**Work instructions:** Pick out the lines in the listing below that contain the word "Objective" and copy them.

_ _ _ _ _ _ _

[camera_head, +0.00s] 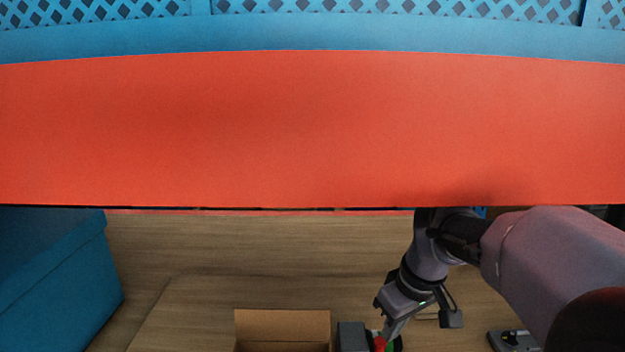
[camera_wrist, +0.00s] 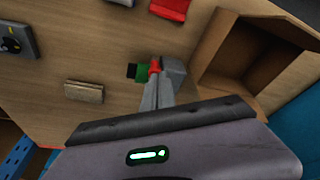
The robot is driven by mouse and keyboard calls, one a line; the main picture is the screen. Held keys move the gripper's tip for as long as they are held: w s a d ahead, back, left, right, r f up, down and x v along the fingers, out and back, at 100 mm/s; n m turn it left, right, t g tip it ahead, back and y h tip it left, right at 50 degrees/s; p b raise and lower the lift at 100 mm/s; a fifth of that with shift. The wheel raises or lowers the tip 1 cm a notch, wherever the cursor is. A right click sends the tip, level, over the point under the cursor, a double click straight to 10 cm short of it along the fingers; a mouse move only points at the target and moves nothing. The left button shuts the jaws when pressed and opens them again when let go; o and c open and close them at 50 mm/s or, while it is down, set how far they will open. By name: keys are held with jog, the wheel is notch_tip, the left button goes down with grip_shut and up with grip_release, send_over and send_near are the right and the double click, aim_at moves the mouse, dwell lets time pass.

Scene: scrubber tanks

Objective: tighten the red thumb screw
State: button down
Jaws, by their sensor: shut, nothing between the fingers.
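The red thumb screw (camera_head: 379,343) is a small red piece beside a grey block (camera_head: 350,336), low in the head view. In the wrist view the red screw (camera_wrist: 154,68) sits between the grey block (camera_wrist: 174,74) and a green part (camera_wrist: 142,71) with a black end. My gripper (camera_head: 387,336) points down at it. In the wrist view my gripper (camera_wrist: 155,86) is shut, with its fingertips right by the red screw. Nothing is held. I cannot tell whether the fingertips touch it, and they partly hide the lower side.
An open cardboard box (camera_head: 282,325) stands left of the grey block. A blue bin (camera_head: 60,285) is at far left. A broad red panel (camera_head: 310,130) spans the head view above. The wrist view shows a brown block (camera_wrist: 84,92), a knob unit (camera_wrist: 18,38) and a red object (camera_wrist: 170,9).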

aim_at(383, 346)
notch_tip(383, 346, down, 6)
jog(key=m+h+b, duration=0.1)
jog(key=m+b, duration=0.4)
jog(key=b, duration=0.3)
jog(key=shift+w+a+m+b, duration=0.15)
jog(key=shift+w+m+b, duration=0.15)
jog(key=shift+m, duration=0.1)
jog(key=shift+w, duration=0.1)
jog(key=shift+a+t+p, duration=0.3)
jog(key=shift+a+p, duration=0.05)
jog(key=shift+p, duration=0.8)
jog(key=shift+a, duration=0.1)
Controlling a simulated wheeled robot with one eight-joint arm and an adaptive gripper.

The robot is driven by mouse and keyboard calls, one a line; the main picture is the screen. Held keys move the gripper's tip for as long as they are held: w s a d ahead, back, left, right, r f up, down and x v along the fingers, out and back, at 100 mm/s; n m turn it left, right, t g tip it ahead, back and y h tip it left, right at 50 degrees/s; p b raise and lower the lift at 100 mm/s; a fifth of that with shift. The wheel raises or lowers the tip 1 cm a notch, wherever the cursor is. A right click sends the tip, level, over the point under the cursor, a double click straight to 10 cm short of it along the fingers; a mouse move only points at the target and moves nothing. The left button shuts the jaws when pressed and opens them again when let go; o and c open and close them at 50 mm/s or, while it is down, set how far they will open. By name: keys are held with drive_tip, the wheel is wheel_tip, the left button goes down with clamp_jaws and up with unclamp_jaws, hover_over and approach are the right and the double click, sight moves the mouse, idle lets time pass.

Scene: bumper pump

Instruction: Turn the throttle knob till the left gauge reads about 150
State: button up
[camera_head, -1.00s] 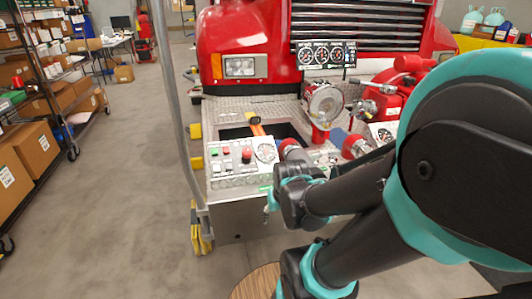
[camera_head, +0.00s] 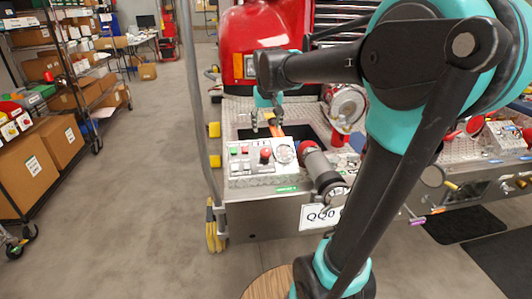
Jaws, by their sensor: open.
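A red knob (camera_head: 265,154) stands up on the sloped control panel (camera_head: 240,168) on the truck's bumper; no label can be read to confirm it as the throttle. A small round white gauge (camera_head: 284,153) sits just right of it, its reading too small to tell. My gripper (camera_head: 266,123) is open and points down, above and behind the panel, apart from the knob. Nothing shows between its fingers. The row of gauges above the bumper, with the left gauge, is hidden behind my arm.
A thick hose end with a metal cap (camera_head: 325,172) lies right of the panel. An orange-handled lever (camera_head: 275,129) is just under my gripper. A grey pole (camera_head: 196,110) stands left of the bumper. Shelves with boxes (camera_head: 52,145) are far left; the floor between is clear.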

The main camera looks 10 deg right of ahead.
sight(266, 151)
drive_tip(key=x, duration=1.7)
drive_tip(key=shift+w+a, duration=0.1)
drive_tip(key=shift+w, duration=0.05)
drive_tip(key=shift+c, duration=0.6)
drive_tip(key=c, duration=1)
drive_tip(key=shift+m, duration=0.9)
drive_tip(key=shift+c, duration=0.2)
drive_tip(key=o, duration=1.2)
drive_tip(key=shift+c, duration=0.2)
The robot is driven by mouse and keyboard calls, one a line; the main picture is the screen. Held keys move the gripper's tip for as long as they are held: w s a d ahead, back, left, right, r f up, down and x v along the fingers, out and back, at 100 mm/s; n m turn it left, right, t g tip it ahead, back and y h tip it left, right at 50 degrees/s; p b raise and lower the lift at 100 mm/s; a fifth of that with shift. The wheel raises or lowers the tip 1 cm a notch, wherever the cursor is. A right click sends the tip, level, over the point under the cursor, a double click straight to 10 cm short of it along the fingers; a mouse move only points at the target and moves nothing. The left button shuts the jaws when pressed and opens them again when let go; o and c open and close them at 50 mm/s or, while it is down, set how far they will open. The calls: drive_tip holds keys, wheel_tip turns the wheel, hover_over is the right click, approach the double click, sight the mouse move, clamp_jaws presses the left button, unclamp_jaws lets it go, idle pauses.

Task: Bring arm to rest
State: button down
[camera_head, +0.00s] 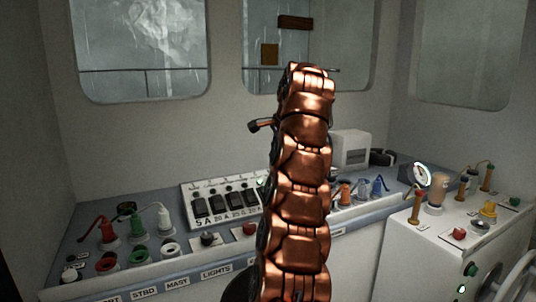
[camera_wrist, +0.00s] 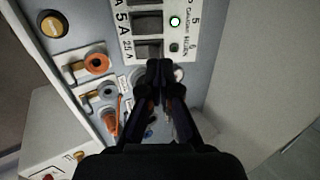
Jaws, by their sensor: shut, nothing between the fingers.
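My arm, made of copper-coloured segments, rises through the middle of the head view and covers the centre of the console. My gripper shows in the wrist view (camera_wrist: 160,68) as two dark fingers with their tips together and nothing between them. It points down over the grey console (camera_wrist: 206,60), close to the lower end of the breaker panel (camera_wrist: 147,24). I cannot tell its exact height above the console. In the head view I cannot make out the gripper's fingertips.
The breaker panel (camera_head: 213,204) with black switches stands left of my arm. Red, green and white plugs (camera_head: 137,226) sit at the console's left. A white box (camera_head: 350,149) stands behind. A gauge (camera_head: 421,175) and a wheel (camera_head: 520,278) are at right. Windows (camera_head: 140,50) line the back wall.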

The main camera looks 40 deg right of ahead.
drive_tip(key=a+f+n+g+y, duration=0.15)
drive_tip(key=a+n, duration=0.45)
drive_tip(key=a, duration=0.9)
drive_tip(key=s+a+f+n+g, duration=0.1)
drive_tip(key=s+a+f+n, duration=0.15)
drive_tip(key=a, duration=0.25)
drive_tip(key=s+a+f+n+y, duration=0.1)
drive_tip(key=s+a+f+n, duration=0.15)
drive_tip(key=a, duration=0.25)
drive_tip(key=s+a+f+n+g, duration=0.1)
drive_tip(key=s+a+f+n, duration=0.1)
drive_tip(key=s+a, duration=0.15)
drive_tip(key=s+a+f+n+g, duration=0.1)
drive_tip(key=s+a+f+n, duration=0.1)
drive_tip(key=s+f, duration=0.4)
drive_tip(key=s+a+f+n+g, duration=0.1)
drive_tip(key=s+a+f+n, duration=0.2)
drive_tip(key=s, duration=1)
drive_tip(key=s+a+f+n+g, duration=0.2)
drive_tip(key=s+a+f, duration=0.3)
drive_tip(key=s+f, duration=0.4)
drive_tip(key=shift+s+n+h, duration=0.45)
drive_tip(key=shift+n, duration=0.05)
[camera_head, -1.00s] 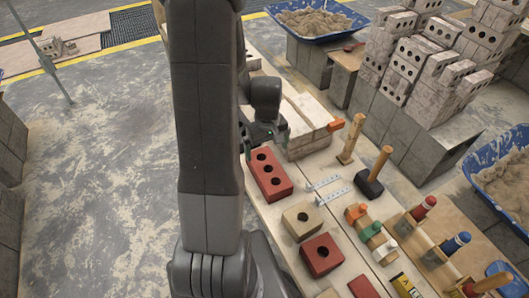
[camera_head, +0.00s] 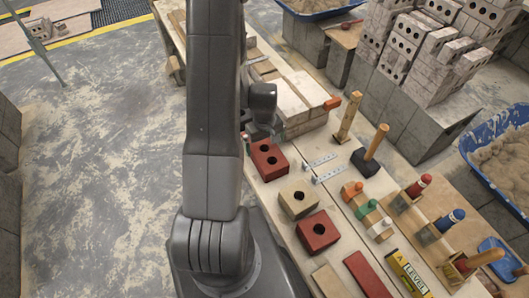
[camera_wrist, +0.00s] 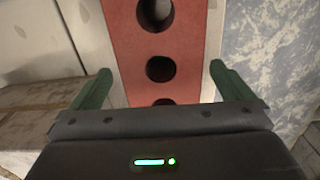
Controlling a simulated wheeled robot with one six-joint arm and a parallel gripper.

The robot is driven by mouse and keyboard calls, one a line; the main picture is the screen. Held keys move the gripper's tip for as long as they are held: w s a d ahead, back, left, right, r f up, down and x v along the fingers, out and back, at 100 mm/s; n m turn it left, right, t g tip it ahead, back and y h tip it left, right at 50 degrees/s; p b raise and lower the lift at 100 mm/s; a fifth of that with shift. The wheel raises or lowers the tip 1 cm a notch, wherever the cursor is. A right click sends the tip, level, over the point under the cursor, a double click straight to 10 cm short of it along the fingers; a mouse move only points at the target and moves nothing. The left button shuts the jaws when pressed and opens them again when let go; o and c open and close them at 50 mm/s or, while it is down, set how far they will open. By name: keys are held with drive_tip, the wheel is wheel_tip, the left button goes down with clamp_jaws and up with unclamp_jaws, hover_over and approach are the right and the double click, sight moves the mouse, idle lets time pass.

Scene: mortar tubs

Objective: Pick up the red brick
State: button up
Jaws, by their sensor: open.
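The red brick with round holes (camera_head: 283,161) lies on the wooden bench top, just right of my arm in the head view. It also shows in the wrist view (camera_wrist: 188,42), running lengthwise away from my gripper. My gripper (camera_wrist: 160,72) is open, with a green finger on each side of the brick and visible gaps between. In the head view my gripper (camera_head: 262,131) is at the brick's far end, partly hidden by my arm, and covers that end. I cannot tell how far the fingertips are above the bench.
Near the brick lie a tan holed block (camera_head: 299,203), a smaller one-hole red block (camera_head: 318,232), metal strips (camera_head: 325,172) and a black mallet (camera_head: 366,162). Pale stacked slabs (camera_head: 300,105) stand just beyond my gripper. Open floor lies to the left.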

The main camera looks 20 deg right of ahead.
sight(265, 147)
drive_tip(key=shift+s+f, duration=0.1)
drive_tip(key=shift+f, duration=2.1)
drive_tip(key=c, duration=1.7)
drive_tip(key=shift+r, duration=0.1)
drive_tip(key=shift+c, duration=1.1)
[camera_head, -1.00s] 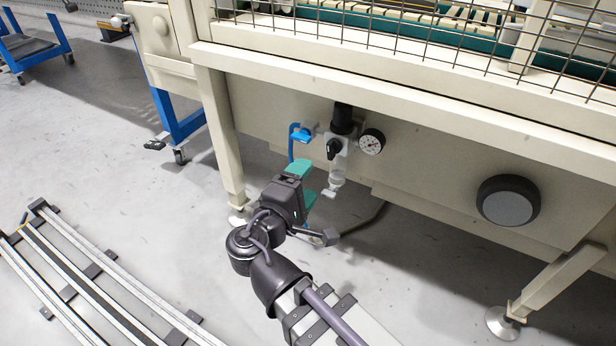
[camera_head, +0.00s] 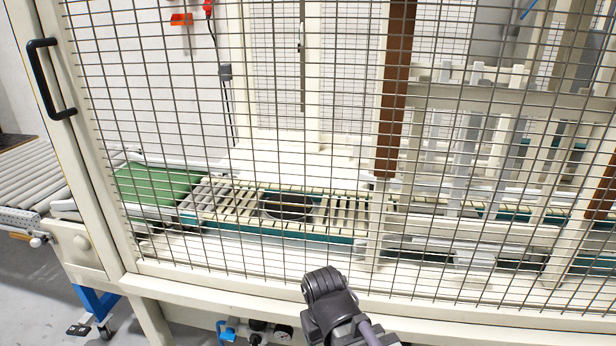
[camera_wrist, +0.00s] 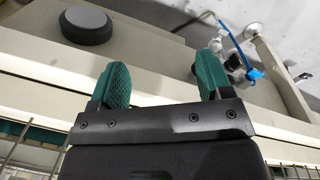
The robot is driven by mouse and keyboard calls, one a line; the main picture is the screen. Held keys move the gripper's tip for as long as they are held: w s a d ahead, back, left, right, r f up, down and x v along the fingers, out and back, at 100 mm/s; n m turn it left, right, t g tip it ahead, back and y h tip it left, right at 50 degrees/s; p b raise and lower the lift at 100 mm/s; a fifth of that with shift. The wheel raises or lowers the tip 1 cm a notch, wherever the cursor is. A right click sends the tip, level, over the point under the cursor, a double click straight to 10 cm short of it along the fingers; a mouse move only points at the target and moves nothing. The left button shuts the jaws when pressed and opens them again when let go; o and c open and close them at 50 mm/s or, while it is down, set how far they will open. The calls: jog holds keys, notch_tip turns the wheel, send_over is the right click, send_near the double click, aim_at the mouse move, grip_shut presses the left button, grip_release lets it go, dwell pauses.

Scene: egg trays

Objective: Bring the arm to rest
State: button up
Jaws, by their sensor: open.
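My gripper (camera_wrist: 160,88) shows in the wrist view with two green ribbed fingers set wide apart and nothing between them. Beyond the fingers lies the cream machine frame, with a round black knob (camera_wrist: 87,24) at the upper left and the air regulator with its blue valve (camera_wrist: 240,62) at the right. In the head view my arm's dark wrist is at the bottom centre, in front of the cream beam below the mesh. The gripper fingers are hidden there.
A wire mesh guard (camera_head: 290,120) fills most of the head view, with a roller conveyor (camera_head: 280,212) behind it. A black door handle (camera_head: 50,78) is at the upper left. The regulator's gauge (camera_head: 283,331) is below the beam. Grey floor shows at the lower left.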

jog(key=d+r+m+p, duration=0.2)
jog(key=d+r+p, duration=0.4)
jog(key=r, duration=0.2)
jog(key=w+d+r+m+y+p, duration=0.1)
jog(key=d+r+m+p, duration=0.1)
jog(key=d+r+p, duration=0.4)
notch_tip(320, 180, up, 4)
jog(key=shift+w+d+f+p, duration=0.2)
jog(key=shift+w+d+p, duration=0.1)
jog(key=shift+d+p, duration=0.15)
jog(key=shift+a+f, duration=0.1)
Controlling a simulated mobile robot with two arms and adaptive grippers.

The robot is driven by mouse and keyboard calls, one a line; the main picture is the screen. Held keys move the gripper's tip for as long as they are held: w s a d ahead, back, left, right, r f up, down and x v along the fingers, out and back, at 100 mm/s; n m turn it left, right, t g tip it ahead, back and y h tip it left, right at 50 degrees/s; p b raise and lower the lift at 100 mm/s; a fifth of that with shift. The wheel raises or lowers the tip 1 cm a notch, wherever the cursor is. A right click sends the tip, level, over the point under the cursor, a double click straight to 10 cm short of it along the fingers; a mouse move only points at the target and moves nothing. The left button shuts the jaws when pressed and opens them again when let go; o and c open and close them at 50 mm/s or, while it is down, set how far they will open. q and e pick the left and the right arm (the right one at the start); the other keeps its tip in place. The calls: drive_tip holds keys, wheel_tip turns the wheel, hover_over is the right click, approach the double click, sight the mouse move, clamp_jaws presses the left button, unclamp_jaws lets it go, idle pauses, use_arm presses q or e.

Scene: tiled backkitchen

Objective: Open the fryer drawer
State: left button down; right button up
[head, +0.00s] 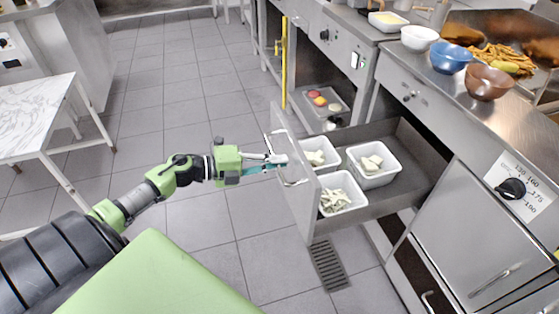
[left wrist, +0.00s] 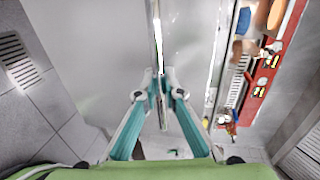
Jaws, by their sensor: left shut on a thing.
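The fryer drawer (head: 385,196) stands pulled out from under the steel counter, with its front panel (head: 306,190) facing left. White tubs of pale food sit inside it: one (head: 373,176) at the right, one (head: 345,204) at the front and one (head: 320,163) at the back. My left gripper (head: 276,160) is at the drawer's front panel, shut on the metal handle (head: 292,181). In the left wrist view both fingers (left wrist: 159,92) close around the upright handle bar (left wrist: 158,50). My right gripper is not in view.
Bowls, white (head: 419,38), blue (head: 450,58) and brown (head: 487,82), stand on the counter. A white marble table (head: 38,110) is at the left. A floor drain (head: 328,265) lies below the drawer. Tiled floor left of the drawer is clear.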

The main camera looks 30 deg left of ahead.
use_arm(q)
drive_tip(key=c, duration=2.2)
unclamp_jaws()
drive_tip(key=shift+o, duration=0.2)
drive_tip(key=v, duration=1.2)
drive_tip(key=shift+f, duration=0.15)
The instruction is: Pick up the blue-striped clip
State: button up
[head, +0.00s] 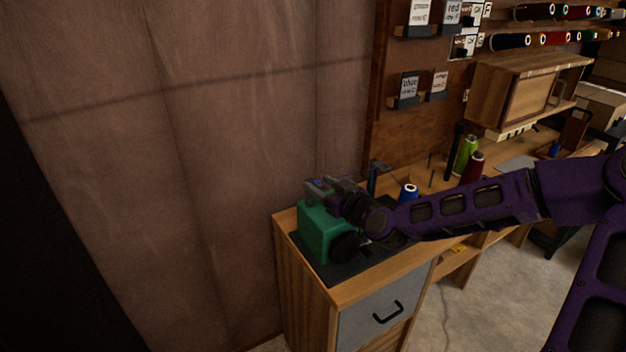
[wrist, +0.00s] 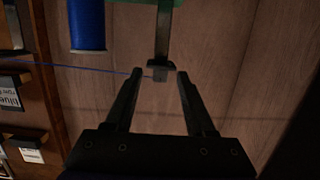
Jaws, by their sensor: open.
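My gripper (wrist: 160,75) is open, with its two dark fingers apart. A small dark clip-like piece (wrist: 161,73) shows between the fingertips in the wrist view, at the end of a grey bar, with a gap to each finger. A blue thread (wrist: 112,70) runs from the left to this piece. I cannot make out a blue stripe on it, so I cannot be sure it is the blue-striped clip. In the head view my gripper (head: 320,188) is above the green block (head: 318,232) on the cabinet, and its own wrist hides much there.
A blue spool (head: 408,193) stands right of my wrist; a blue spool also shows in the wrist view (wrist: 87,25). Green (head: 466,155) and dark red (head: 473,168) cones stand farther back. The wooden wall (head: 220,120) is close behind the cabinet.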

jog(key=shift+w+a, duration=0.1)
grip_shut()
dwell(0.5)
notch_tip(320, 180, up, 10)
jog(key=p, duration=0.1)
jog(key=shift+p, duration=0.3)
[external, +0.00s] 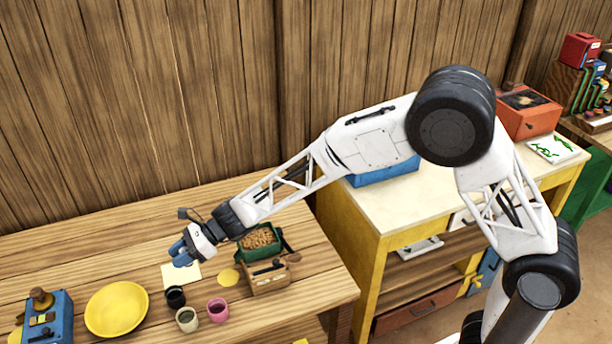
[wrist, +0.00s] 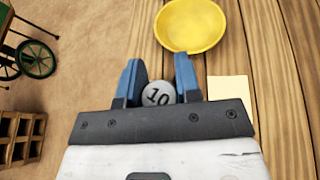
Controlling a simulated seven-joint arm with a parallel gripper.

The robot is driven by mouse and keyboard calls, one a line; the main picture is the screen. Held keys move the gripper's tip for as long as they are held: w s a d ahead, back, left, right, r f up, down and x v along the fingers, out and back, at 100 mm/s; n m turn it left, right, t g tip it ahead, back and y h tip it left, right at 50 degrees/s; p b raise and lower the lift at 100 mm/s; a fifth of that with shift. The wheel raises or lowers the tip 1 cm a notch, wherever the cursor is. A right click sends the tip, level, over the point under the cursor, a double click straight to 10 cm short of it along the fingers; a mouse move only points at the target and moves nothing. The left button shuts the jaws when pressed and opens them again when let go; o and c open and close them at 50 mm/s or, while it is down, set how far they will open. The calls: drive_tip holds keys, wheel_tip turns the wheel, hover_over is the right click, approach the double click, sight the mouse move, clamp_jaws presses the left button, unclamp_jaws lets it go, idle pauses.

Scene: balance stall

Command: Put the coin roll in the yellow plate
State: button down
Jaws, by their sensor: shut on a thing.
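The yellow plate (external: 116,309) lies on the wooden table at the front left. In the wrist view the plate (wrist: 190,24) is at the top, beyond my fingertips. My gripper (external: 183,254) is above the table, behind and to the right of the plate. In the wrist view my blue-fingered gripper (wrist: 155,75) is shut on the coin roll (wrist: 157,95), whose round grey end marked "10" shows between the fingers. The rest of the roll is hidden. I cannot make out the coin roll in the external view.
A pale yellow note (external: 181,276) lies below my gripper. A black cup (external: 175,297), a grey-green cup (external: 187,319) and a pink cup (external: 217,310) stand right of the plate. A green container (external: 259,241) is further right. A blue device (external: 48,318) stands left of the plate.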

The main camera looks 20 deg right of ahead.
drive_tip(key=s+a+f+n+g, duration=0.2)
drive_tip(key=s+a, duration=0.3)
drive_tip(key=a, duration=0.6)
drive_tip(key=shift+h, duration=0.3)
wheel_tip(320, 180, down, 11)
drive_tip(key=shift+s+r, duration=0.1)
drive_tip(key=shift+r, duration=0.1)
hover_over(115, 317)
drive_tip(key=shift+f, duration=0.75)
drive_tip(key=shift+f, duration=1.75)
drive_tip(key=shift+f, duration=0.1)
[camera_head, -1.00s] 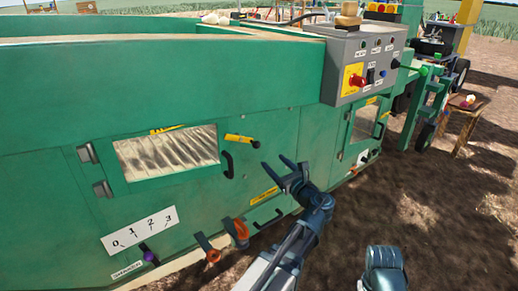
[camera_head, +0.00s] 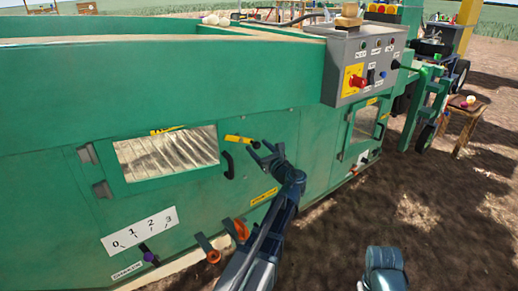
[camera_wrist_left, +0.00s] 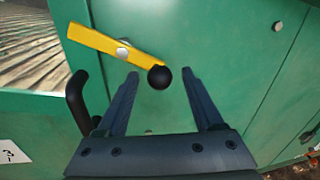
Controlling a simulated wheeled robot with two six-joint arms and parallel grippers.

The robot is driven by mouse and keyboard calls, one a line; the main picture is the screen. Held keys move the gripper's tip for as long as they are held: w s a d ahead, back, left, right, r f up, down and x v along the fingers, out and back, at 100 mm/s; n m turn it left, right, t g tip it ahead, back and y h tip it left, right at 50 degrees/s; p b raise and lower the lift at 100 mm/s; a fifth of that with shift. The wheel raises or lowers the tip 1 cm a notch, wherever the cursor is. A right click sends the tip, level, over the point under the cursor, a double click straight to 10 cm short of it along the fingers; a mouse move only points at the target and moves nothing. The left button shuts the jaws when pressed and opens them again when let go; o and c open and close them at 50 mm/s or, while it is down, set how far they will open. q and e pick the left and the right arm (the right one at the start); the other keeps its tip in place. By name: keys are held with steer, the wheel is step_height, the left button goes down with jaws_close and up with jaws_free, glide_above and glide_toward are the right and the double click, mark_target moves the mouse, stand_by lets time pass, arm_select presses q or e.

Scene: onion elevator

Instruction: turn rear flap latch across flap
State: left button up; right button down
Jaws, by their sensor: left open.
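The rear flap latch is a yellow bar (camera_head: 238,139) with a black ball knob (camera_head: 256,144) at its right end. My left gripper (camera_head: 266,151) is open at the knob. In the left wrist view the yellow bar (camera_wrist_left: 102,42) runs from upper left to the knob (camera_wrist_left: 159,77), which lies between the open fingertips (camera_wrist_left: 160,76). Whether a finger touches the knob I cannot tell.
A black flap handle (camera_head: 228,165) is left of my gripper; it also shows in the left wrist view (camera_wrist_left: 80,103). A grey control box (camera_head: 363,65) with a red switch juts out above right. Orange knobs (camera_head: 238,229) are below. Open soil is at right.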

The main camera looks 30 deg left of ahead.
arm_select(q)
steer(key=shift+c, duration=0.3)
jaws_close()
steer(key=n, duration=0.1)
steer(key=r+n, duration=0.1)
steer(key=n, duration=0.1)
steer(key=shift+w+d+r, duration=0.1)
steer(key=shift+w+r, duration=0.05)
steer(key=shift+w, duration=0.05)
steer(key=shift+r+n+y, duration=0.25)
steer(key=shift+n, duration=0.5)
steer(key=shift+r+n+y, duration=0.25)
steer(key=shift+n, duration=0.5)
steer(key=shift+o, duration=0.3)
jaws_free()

_ _ _ _ _ _ _

**Expected answer:**
Objective: tighten the red thumb screw
Objective: Pick up the red brick
Objective: Bring the arm to rest
Objective: Open the fryer drawer

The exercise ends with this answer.